** start **

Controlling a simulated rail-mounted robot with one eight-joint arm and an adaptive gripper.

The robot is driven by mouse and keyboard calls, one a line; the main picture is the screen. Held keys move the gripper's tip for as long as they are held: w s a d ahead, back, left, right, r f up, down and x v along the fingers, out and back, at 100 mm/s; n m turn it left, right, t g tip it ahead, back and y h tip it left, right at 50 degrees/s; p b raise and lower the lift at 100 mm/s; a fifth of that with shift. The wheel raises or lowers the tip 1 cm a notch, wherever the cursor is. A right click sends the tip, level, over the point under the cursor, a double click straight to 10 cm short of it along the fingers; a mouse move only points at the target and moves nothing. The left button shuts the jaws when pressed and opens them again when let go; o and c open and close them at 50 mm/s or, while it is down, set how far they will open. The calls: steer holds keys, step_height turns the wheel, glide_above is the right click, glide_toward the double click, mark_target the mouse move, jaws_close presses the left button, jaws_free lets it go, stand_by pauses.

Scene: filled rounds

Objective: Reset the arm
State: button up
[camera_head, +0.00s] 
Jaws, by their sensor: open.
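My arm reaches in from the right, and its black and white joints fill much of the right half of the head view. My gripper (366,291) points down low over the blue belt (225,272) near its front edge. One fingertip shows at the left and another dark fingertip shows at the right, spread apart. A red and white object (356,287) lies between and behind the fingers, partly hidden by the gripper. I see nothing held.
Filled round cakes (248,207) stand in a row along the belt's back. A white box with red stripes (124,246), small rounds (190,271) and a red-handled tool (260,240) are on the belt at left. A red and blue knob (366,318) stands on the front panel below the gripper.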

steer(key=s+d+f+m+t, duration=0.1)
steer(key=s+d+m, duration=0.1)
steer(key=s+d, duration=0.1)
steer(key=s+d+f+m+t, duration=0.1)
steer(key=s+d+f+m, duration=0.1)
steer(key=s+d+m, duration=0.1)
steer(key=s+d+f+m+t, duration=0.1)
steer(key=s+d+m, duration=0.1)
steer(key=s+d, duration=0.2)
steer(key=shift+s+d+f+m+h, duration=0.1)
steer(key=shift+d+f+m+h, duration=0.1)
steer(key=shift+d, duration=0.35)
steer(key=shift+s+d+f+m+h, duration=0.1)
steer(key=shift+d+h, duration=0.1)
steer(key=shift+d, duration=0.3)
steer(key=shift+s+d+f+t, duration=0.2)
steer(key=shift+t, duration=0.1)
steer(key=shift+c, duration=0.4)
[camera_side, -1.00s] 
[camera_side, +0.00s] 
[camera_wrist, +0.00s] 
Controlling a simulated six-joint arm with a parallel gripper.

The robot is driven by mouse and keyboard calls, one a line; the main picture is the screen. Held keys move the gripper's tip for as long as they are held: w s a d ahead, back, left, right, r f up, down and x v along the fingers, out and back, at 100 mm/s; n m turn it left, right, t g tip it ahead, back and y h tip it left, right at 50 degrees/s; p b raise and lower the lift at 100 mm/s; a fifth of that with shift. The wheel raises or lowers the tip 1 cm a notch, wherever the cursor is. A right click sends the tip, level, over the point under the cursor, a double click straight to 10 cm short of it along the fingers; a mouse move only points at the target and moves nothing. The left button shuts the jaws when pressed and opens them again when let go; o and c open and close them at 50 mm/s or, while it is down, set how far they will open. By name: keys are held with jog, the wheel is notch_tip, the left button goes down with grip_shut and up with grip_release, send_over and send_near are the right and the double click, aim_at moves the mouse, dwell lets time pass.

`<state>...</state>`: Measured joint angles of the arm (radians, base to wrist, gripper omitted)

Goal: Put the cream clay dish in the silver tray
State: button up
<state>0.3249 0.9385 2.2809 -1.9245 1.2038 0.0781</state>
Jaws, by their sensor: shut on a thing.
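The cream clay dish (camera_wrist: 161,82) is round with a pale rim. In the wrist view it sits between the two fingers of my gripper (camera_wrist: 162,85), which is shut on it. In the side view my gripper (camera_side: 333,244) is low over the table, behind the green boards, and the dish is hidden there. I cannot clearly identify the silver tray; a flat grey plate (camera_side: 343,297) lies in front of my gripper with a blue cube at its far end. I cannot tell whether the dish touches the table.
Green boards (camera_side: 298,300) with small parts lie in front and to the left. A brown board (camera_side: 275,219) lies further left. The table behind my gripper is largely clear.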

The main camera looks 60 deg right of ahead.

** end **

Written exercise: Identify each line holding the string "simulated", and copy it out.

Answer to the task:
Controlling a simulated rail-mounted robot with one eight-joint arm and an adaptive gripper.
Controlling a simulated six-joint arm with a parallel gripper.

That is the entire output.